The WB Sticks With Scripted Programs5/18/2003 08:00:00 PM Eastern
The WB has set its bar high for next year after record-setting Nielsen ratings during both the November and February sweeps. To maintain its growth, the network has picked up two dramas and four comedies, all produced by or in association with The WB sister company Warner Bros. Television.
Although The WB is making changes on five out of the six nights of its schedule, the network is sticking with strong scripted programming. It is moving hit show Smallville into Dawson's Creek
slot on Wednesdays at 8 p.m. ET and leaving Buffy
spinoff Angel—going into its fifth season—at 9. Fearless
will appear in Smallville's Tuesday 9:00 time period.
Jordan Levin, The WB entertainment president, has it right when he says that nowhere else on broadcast TV can viewers find so many character-driven dramas. And on no other network do the dramas skew so young.
The WB's challenge always has been comedy, but next season's lineup of Thursday and Friday sitcoms looks stronger this year than last. The network's patience with The Jamie Kennedy Experiment
may finally pay off, although it's still hidden in that tough Thursday 8:30 p.m. timeslot.
New for the Fall
3 sitcoms / 2 dramas / 1 variety
Steve Harvey's Big Time
(variety, Thursday, 8)—The WB alum returns, interviewing funny but "ordinary" people. Harvey, Madeleine Smithberg and Rushion McDonald executive-produce with Telepictures Productions.
Run of the House
(sitcom, Thursday, 9:30)—When parents move to Arizona, three elder siblings are left to care for 15-year-old sister.
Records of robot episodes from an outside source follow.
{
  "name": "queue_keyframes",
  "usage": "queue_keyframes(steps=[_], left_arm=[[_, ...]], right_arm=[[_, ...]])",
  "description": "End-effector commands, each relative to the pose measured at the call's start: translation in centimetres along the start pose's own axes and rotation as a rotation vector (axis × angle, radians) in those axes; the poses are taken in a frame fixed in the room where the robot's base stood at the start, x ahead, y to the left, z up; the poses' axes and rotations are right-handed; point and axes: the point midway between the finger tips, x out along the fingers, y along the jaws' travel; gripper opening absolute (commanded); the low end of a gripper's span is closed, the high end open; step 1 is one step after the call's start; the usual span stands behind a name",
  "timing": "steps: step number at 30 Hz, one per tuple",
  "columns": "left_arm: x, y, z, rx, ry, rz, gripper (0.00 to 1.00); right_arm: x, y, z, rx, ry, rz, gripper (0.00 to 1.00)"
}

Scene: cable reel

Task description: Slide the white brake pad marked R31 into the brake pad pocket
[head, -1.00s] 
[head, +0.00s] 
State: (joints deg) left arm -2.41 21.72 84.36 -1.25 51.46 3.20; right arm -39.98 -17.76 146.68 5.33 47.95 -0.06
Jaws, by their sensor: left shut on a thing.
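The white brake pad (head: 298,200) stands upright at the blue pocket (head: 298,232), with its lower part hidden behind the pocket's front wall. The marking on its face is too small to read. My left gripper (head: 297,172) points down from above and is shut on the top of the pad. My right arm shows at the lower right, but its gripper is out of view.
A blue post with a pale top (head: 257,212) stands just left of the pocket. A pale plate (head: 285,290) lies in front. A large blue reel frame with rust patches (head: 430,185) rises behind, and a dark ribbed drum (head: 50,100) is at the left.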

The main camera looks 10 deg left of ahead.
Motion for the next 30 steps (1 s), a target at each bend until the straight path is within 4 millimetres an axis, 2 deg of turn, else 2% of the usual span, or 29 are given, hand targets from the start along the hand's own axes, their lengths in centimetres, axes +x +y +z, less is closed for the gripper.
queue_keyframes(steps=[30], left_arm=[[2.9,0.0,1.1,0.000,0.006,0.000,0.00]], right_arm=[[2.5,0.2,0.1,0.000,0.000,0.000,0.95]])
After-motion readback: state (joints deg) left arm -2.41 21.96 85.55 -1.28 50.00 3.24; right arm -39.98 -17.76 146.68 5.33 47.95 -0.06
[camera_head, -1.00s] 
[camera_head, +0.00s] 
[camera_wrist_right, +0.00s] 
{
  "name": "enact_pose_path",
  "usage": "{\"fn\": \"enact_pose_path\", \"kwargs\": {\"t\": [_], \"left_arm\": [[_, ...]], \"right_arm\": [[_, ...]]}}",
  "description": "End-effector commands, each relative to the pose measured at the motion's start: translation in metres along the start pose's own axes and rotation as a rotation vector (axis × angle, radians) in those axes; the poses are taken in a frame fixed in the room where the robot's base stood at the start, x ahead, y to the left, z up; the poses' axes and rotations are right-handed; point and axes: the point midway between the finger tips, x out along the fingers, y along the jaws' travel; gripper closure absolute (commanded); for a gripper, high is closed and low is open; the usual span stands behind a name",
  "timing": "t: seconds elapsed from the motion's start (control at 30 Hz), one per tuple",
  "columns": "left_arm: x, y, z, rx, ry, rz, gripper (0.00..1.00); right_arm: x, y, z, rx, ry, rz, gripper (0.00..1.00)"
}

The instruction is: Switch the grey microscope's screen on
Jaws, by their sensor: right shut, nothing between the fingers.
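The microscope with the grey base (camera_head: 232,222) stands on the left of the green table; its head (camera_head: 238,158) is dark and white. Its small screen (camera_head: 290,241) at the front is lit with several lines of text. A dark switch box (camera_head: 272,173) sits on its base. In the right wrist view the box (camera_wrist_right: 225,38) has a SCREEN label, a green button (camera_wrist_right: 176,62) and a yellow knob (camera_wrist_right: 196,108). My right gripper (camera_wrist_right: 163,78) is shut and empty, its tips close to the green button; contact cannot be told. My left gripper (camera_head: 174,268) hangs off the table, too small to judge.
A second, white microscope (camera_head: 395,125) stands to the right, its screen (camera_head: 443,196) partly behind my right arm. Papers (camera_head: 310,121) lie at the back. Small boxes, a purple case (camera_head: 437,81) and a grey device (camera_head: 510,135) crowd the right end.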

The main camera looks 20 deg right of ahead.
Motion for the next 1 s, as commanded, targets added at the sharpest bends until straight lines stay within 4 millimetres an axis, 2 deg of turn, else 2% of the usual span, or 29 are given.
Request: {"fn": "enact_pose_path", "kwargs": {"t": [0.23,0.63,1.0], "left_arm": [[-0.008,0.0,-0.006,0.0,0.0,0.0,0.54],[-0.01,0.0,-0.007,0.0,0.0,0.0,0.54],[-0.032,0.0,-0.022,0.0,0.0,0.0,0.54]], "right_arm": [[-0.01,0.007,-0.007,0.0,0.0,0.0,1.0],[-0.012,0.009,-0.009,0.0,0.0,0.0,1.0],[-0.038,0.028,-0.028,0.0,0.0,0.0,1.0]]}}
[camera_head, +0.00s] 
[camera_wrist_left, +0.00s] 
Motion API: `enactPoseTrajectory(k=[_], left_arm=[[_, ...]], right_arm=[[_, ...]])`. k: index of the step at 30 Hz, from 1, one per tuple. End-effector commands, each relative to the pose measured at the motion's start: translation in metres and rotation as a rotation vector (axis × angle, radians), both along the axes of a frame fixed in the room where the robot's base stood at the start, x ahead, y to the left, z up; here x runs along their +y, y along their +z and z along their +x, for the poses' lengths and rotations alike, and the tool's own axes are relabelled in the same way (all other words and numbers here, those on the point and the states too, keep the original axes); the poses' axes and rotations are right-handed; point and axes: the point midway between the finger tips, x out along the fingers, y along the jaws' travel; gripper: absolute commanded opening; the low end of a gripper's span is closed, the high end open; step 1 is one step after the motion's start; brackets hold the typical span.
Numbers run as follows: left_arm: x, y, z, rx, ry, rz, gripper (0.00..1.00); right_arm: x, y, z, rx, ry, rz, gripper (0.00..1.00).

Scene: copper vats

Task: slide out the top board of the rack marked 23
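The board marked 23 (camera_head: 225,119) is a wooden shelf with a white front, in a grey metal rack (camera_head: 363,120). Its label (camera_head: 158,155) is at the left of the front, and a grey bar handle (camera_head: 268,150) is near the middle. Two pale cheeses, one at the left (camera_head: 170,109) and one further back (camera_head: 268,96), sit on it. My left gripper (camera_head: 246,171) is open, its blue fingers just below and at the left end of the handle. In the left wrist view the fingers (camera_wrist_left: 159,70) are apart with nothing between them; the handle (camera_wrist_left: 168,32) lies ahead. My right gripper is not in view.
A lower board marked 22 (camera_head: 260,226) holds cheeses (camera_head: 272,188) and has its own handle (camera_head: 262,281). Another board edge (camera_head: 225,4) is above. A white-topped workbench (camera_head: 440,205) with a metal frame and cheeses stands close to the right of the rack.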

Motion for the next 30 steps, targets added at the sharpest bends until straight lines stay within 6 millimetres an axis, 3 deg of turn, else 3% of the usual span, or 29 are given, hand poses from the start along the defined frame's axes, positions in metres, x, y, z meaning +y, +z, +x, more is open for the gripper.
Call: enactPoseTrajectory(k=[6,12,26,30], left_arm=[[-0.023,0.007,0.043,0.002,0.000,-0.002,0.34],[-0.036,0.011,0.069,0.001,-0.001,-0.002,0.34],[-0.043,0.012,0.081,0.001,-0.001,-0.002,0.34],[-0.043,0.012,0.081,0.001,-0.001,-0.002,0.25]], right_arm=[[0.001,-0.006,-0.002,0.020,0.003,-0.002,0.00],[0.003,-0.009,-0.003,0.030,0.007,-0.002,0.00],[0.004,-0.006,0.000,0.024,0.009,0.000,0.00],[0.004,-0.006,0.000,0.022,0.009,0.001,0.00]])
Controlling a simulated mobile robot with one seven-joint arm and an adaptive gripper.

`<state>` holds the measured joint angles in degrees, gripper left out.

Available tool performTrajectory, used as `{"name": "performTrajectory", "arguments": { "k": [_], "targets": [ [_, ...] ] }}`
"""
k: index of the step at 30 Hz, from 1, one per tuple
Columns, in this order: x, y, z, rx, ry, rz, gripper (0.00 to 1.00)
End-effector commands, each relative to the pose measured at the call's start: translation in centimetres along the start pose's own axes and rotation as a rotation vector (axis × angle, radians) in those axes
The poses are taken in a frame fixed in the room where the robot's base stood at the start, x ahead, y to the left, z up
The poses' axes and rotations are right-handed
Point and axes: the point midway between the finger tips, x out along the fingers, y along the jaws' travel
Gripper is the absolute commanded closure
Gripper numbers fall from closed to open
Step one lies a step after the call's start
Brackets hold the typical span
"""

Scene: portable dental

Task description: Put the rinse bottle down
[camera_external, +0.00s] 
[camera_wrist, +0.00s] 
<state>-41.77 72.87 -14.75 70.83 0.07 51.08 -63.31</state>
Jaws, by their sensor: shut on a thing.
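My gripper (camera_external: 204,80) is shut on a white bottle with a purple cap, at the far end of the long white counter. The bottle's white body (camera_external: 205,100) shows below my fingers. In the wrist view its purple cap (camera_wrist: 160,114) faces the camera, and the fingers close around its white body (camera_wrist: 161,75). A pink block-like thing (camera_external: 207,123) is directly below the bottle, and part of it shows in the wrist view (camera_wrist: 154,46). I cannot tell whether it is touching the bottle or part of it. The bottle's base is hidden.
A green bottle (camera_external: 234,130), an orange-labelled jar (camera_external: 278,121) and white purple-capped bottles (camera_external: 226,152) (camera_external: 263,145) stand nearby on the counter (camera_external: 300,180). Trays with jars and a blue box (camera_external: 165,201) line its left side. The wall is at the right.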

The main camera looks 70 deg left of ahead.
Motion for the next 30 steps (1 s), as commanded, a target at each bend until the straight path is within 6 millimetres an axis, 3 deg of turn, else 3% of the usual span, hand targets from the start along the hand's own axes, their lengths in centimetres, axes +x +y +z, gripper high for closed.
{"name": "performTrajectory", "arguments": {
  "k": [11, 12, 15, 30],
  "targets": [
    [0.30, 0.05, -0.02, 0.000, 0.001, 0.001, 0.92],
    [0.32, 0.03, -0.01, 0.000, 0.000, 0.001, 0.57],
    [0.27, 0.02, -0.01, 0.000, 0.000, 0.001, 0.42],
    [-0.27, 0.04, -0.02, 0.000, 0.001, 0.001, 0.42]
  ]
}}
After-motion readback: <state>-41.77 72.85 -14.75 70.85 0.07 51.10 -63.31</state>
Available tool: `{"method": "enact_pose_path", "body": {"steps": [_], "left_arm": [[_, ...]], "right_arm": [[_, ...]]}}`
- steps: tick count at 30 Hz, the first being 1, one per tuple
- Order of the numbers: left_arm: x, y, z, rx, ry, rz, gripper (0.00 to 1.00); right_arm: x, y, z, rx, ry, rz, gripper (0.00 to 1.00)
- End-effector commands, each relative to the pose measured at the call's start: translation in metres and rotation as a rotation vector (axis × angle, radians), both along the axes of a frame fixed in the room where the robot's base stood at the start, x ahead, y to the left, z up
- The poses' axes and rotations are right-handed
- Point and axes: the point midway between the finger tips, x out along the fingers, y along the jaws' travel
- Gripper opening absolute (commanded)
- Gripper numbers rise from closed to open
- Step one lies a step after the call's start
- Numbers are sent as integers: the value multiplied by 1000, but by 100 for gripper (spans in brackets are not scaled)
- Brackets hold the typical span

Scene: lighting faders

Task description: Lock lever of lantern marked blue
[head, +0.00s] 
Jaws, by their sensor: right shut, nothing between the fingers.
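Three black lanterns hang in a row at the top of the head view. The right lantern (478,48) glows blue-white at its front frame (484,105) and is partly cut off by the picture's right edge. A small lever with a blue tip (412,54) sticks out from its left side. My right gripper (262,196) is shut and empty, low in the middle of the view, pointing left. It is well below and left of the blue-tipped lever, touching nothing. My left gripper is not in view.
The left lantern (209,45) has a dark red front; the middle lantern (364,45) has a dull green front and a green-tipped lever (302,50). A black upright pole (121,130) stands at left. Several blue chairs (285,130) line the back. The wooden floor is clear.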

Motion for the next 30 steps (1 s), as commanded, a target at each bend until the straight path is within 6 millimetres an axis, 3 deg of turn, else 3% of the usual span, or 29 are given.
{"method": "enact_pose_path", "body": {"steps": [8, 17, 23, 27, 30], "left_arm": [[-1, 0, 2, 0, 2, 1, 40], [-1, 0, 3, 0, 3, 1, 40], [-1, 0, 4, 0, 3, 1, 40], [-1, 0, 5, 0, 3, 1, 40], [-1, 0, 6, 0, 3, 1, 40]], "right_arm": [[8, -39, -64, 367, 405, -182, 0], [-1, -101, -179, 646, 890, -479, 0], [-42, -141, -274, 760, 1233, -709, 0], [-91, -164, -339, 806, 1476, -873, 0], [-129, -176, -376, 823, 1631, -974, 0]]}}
Creator Betsy Thomas will executive-produce, with Eric and Kim Tannenbaum, Robert Sternin and Prudence Fraser. From The Tannenbaum Co. with WBTV.
(sitcom, Friday, 8:30)—Multi-ethnic comedy starring The WB alum Holly Robinson Peete. Dan Fogelman created, while Rick Wiener, Kenny Schwartz and Warren Littlefield executive-produced. From WBTV.
All About the Andersons
(sitcom, Friday, 9:30)—Comic Anthony Anderson plays a strugging actor and single dad who moves back in with his parents. Adam Glass writes and executive-produces with Marco Pennette and James Widdoes. Anderson produces. From WBTV.
(drama, Tuesday, 9)—A young FBI agent (Rachel Leigh Cook) lacks the fear gene. Jerry Bruckheimer, Jonathan Littman, Jeremy Littman, Vincent Ngo and Evan Charnov executive-produce. From Jerry Bruckheimer Television with Warner Bros. Television.
Tarzan and Jane
(drama, Sunday, 9)—Remakes the classic story, now set in New York City. Spiderman's Laura Ziskin executive-produces, with David Gerber, P.K. Simonds, writer Eric Kripke and director David Nutter. From WBTV.
One Tree Hill
(sitcom)—Two half-brothers compete in basketball and for the love of the same girl. Mark Schwahn executive-produces, with Mike Tollin, Brian Robbins and Joe Davola. From Tollin/Robbins with WBTV.
Gilmore Girls spin-off
(drama)—Rory Gilmore's boyfriend, Jess, moves to Venice, Calif., to live with the father he never knew. Amy Sherman-Palladino writes, creates and executive-produces, with husband Daniel. From Dorothy Parker Drank Here Productions and WBTV.
Make My Day
(reality)—Hidden-camera show imported from Britain. Sue Fellows executive-produces. From Monkey Television/UK and Brad Grey Television.